_EXERCISE BRIEF:_ Quote exactly the lines from the start of the entries to the one with "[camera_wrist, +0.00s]", both ends included.

_INFORMATION SUPPLIED:_
▼

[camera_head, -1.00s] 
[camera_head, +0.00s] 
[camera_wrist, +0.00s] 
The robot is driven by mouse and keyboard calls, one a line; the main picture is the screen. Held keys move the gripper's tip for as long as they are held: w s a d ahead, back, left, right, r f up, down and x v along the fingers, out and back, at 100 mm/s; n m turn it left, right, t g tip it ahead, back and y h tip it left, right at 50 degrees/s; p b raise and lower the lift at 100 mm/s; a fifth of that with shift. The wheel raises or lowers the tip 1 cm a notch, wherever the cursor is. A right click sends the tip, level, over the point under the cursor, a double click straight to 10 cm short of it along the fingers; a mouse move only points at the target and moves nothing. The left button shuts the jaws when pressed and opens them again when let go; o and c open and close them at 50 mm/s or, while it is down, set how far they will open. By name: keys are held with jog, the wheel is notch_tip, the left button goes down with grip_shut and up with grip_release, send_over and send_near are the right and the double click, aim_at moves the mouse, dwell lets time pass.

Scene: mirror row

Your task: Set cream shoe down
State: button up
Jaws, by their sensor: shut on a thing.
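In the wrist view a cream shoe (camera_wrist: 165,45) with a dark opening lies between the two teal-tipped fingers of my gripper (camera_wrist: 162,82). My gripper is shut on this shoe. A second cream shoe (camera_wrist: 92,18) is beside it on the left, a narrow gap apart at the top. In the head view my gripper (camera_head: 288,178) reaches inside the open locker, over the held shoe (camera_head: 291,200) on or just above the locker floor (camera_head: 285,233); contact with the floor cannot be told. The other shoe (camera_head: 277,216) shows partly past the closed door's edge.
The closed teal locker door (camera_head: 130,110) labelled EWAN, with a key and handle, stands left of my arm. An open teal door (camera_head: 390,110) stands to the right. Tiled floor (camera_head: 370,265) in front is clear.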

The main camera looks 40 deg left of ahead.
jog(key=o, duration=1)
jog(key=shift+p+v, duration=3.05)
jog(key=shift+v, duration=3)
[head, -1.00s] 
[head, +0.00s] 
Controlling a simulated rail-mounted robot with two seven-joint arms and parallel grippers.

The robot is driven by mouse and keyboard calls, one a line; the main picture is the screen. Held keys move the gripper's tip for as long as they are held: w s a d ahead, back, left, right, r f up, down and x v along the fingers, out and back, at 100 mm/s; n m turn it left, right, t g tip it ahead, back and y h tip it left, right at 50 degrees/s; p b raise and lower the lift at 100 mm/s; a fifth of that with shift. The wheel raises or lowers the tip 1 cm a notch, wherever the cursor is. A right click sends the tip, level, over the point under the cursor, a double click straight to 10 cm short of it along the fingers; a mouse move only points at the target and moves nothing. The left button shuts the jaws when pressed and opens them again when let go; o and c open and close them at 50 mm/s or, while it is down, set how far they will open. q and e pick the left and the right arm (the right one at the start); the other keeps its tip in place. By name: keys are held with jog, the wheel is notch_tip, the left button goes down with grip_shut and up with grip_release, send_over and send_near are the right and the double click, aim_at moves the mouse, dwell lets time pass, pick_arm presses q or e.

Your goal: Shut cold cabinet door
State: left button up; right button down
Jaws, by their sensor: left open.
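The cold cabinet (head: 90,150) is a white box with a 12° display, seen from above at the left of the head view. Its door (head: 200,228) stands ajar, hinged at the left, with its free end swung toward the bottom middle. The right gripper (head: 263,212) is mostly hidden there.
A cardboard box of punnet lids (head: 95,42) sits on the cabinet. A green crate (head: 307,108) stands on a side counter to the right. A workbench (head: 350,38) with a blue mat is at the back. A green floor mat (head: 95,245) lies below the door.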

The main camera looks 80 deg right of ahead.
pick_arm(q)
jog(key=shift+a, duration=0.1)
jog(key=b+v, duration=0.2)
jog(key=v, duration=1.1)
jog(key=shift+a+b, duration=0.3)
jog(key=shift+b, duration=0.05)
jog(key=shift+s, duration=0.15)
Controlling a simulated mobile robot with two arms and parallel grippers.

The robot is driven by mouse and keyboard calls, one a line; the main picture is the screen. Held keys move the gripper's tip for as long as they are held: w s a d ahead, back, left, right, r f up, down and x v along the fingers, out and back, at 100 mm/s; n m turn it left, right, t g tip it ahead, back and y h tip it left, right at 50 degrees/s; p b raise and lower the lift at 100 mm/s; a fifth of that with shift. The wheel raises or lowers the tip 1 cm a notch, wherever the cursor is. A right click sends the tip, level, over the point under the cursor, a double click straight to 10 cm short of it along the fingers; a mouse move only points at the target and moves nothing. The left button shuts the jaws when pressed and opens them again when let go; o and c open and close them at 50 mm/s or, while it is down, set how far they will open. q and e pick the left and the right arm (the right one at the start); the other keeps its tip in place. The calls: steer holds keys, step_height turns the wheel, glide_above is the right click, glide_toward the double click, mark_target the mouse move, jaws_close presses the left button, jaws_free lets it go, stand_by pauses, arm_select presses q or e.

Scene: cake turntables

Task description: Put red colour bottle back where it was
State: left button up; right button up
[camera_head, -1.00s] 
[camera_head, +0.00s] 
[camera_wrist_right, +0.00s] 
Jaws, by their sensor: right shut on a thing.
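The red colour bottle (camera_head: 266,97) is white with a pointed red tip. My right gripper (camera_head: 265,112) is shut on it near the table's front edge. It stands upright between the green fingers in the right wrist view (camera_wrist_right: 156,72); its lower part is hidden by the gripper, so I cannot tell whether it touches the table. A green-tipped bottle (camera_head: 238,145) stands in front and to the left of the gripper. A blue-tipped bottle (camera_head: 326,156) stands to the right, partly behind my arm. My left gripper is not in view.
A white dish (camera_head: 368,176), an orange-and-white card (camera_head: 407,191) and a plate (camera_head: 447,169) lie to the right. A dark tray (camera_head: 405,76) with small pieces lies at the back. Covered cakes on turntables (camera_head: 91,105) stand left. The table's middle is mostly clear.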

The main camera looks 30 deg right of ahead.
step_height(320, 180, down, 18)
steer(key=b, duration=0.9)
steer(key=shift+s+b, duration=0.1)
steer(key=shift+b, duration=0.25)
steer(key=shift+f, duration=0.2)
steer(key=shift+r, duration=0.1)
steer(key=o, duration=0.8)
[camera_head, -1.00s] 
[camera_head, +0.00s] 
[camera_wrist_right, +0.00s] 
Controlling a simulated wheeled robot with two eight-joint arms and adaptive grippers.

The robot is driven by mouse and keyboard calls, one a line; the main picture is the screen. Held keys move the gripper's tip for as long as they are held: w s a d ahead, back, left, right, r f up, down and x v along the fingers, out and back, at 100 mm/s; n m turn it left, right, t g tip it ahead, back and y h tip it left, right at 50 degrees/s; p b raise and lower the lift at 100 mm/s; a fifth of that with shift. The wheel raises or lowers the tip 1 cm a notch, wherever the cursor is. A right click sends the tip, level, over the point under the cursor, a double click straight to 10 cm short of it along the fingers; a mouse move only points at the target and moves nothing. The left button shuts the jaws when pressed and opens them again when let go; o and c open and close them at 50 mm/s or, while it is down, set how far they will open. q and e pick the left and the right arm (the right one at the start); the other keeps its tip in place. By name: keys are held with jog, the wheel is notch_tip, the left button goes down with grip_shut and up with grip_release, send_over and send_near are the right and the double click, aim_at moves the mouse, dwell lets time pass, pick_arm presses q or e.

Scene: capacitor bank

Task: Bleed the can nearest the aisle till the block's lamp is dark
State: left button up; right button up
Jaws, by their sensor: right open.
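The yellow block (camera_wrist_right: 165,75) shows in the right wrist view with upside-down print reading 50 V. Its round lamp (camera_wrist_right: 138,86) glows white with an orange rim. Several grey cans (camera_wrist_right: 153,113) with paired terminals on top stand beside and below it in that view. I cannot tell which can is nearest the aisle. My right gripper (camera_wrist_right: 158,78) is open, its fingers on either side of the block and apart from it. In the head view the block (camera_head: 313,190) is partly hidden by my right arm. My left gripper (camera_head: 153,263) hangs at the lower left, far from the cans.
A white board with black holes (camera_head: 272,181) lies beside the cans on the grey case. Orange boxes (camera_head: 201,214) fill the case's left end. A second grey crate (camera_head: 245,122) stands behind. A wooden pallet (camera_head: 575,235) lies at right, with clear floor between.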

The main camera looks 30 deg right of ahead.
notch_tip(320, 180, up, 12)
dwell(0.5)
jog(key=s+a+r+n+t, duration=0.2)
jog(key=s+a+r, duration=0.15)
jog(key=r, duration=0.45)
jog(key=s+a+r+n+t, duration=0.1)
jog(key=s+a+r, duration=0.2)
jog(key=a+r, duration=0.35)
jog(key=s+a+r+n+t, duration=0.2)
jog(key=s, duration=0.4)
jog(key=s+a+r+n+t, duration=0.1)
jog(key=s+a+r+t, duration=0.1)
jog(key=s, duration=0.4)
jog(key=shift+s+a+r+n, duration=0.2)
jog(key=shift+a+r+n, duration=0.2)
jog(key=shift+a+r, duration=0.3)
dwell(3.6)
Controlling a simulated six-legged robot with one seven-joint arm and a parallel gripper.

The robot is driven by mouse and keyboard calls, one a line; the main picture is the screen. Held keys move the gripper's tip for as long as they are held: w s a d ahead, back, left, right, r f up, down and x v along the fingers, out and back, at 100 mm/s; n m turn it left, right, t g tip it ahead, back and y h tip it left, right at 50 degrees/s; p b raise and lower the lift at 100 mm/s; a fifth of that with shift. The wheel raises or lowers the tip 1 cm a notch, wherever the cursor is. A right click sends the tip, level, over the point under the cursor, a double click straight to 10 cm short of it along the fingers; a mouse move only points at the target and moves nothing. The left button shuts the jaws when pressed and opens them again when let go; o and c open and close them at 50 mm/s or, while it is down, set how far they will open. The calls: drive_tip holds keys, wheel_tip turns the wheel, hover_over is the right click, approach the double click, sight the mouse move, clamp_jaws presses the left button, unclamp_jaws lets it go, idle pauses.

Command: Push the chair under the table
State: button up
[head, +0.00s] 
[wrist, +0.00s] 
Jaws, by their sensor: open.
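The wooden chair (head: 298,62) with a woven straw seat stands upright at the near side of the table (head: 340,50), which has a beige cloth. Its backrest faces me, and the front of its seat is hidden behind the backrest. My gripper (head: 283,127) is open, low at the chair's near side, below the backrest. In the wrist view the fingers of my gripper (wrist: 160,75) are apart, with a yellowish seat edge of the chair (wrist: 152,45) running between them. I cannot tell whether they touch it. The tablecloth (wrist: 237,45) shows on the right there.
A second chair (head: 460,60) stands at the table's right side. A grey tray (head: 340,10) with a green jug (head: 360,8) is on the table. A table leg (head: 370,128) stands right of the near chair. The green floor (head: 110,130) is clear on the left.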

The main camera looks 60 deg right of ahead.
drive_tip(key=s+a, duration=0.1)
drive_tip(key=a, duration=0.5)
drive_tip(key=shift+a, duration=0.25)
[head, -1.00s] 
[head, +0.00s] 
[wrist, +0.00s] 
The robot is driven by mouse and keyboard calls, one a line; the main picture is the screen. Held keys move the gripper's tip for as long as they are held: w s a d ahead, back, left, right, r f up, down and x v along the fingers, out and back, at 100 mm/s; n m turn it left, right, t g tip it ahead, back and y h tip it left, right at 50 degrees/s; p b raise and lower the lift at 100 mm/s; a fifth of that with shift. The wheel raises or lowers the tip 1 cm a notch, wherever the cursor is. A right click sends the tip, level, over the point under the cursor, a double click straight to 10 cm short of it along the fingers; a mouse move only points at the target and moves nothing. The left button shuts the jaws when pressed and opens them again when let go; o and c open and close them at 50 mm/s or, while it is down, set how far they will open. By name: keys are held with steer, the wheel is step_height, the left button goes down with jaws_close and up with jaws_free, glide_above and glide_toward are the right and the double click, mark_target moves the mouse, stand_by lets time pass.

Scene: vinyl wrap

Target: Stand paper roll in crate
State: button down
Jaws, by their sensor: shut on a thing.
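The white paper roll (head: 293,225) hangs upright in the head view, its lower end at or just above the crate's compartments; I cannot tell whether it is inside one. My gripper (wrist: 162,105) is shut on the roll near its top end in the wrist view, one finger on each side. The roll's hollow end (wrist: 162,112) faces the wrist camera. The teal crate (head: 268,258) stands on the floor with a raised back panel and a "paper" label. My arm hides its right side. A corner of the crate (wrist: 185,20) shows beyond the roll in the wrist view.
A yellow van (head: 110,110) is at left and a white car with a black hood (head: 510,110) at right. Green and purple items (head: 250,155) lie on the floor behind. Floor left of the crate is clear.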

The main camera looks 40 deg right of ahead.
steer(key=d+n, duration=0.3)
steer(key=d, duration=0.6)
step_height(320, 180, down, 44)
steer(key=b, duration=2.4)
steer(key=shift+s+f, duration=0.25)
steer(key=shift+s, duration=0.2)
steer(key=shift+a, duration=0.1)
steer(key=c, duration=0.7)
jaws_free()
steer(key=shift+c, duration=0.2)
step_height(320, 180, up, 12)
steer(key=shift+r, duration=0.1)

▲

_WORKED ANSWER:_
[camera_head, -1.00s] 
[camera_head, +0.00s] 
[camera_wrist, +0.00s] 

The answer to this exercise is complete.